Esta
mañana, mi empleada Teodolinda, quien trabaja en casa desde hace más o menos 12
años, me contó llorosa que su marido se había ido de la casa llevándose sus
cosas. Además, al parecer de manera muy despectiva,
le dijo que se iba con una chica más joven.
Con
su bebé en brazos (su segunda hija en dos años de emparejamiento informal),
ella resumía su impotencia en la frase “¡Ahora que voy a hacer”!
Me
sobrecogió. Pensé que podía quedarse en
casa a vivir, pero también recordé lo terca que había sido en buscar un
cuartito donde tener “sus cosas”, su propia casa, un hogar, sus hijos… ¡Qué
pena verla fracasar... y tan pronto!
Camino
al consultorio, recordé que a mi empleada anterior le había ocurrido casi
exactamente lo mismo, sólo que, en el caso de ella, el hombre reapareció muchos
años después para, en el primer reencuentro, hacerle un tercer hijo.

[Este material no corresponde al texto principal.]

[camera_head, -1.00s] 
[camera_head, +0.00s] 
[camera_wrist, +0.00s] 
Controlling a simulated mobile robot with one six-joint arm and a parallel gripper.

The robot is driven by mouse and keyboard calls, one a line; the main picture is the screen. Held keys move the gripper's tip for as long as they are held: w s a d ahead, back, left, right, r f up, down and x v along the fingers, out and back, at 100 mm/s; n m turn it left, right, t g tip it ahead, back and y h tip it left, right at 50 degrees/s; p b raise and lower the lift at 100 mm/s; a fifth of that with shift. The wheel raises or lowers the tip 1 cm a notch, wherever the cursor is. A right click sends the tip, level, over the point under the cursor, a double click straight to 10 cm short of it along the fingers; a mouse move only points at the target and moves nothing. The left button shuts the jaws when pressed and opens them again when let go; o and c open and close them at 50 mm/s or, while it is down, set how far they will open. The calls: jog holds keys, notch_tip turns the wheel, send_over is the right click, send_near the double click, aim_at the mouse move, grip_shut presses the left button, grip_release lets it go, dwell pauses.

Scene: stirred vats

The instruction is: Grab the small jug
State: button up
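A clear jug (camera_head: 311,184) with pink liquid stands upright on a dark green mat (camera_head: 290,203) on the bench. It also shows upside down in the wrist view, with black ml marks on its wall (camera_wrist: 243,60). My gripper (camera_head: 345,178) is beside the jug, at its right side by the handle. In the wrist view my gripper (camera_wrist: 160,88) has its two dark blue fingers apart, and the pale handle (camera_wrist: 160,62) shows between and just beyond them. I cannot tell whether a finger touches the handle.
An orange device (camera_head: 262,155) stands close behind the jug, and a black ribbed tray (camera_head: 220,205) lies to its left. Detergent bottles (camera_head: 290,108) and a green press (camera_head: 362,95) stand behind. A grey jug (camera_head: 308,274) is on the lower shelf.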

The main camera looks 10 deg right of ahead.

El padrinazgo en el que derivó mi relación
con ella nada pudo hacer sobre los hechos consumados aunque, en los momentos en
que se pudo, le aconsejamos sobre formas de cuidarse, detalles en que
también la instruyó su ginecólogo.
En
el caso de Teodolinda, el marido se oponía a que ella tomara dichas precauciones,
protestando por las libertades que supuestamente buscaba obtener. “¡Con
quién te estarás metiendo!”, le decía. Por
supuesto, su primera reacción al recibir la noticia del embarazo fue sospechar
de su paternidad.
Me
venía preguntando, entonces: ¿qué pasa con los varones de nuestra sierra?, ¿cómo
es posible tanta insensibilidad, tanta agresión para con sus mujeres... para
con sus hijos? Pero inmediatamente me
di cuenta de que esto no es sólo una actitud de nuestros compatriotas serranos. Es algo que podemos observar en general en hombres de
todas las regiones y de todos los niveles sociales de nuestro país. ¿Es sólo
una manera irresponsable de evitar el compromiso que significa la paternidad? ¿Es
sólo un descuido negligente el que los lleva a tener hijos y abandonarlos?
Creemos
que algo más está en juego. La mujer, al
convertirse en madre, normalmente y de manera natural, se resiste a renunciar a las
tareas exigentes propias de la maternidad.
Es posible que, durante un período, tome cierta distancia de su rol como
pareja para dedicarle más tiempo a la criatura. En esto, además, influyen otros factores de la
vida actual, como el tener que trabajar a la par que atender a su criatura, en
agotadora jornada, para poder compensar las limitaciones usuales del varón para
sostener el hogar.
Es
posible que en el hombre se dé una reacción de rechazo a su descendencia por sentirse
desplazado del lugar privilegiado que hasta entonces mantenía. Por otro lado, puede sentir como una afrenta
poco tolerable el no poder mantener las así llamadas “cargas de familia”, sin
sacrificar sus privilegios de fin de semana. Las
reacciones que se observan en el hombre denotan una suerte de prolongada
adolescencia irresponsable, favorecida por el entorno social que lo tolera y no lo condena.
Por
otra parte, una resignación penosa lleva
a la mujer a reincidir en relaciones de maltrato, como si no pudiera aspirar a
otra cosa, humillada ante su pareja como un mandato social sin alternativas. ¡Qué penoso observar la desvalorización del
rol de la mujer, de la madre, de los hijos en nuestra estructura social! Es como si todos los esfuerzos por legislar y
protegerlos terminaran en soluciones timoratas, sanciones sin modificación de
la partitura esencial.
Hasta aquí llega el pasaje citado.